* _WHAT THE TASK ASKS_
From the listing below, copy only the lines running from the line that contains "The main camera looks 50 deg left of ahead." to the line that contains "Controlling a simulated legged", both included.

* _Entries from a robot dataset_
.....
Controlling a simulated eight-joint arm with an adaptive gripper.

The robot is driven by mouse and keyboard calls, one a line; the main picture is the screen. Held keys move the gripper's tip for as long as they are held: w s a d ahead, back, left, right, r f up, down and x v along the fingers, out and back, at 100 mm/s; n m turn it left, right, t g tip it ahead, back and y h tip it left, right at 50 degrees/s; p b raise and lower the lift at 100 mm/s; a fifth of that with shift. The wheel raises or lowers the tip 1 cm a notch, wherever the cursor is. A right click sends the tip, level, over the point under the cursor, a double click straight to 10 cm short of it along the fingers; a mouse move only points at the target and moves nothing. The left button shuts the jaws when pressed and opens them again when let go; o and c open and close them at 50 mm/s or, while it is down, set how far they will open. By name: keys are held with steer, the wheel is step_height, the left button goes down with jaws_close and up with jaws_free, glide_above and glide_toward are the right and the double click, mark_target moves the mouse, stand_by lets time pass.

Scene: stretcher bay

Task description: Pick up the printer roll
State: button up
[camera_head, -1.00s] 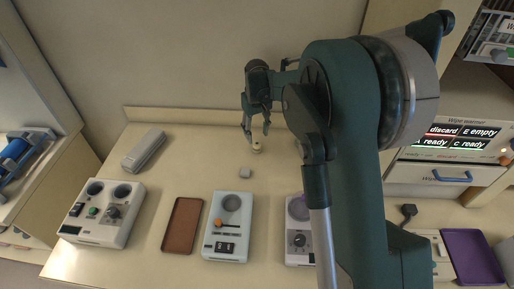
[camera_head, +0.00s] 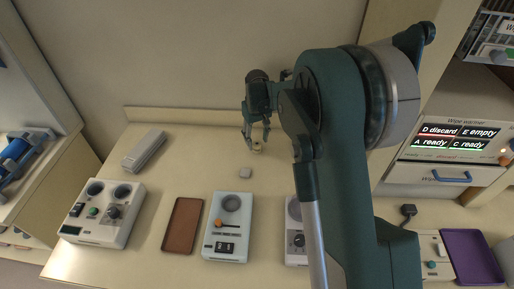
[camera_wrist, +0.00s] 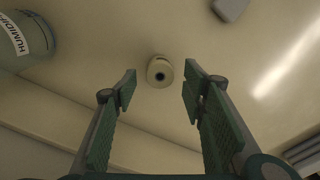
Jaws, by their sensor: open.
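The printer roll (camera_head: 256,147) is a small cream cylinder with a dark centre hole, standing on the counter near the back wall. In the wrist view the roll (camera_wrist: 160,72) shows between and just beyond my fingertips. My gripper (camera_head: 256,136) is open and points down at it in the head view. In the wrist view my gripper (camera_wrist: 158,88) has its green finger pads on either side, with a gap to the roll on both sides. The fingers partly cover the roll in the head view.
A long grey box (camera_head: 144,150), a brown tray (camera_head: 183,226) and device boxes (camera_head: 228,228) stand on the counter. In the wrist view a labelled canister (camera_wrist: 28,38) is at the upper left.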

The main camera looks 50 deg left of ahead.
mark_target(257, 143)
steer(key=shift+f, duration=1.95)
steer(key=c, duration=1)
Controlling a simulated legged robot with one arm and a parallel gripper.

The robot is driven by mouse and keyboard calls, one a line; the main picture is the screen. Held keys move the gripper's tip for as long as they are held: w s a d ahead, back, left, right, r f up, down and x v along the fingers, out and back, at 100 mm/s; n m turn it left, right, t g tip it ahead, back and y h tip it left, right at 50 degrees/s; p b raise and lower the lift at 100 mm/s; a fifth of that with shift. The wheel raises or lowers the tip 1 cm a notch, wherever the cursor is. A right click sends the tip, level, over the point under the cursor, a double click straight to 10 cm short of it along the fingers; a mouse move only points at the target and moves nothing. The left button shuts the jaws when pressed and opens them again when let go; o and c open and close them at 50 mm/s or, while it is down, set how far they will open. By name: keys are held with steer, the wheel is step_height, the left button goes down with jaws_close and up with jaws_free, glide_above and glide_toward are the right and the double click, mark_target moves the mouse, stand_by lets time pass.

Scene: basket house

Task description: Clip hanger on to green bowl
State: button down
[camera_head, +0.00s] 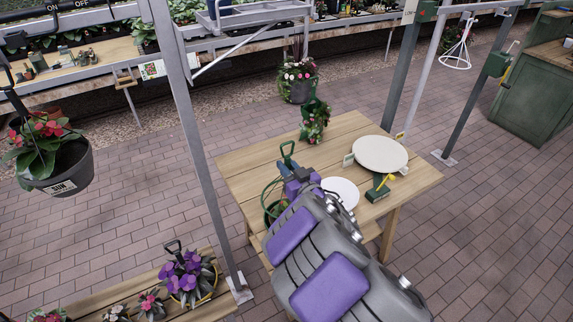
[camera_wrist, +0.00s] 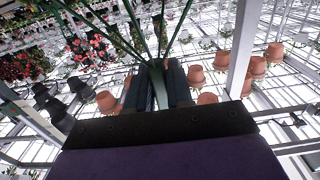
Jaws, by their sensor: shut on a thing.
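My gripper (camera_wrist: 159,88) is shut on the green hanger (camera_wrist: 158,62), whose thin wires spread away from the fingers in the wrist view. In the head view the hanger's hooked handle (camera_head: 287,153) rises beyond my purple wrist, and its wires curve down to the left. The green bowl (camera_head: 270,212) is on the wooden table (camera_head: 330,140), left of my arm and partly hidden by it. The wire ends are close to the bowl's rim; I cannot tell whether any clip is fastened.
A white round plate (camera_head: 343,192), a round pale board (camera_head: 379,154) and a green tool with a yellow part (camera_head: 379,187) are on the table right of my arm. A flowering plant (camera_head: 315,122) stands at the far edge. A metal post (camera_head: 190,120) rises at left.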

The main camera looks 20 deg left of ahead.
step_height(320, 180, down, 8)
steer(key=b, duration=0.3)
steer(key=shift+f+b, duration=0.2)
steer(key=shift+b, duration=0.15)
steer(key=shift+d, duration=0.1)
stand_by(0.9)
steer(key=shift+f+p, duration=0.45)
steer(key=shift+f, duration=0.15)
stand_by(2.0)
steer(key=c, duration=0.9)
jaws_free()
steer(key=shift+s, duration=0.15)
.....
* _THE RESPONSE_
The main camera looks 50 deg left of ahead.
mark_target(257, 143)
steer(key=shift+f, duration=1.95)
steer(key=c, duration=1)
Controlling a simulated legged robot with one arm and a parallel gripper.

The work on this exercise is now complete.